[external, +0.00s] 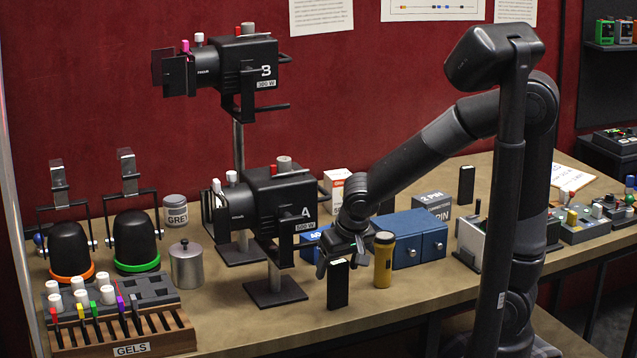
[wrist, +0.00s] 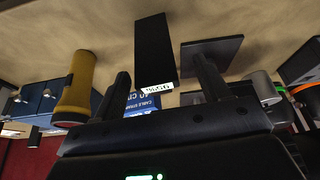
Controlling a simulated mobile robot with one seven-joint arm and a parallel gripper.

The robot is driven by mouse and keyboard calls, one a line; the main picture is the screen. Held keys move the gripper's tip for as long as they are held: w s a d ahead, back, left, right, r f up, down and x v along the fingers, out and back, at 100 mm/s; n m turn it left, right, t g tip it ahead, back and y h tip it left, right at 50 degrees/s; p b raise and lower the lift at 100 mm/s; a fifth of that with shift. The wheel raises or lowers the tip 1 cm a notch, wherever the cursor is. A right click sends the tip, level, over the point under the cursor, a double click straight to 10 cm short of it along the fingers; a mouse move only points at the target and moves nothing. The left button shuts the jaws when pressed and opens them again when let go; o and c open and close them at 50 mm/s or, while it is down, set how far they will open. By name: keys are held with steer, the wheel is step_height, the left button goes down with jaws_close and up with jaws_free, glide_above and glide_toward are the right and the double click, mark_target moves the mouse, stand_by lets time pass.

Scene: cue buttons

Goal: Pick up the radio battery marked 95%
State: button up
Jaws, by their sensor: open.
------------
EXERCISE DESCRIPTION:
In the listing above, find the line containing "Scene: cue buttons", then reproduce it and each line after it through the end, exactly and with nothing added.

ANSWER TO THE EXERCISE:
Scene: cue buttons

Goal: Pick up the radio battery marked 95%
State: button up
Jaws, by their sensor: open.

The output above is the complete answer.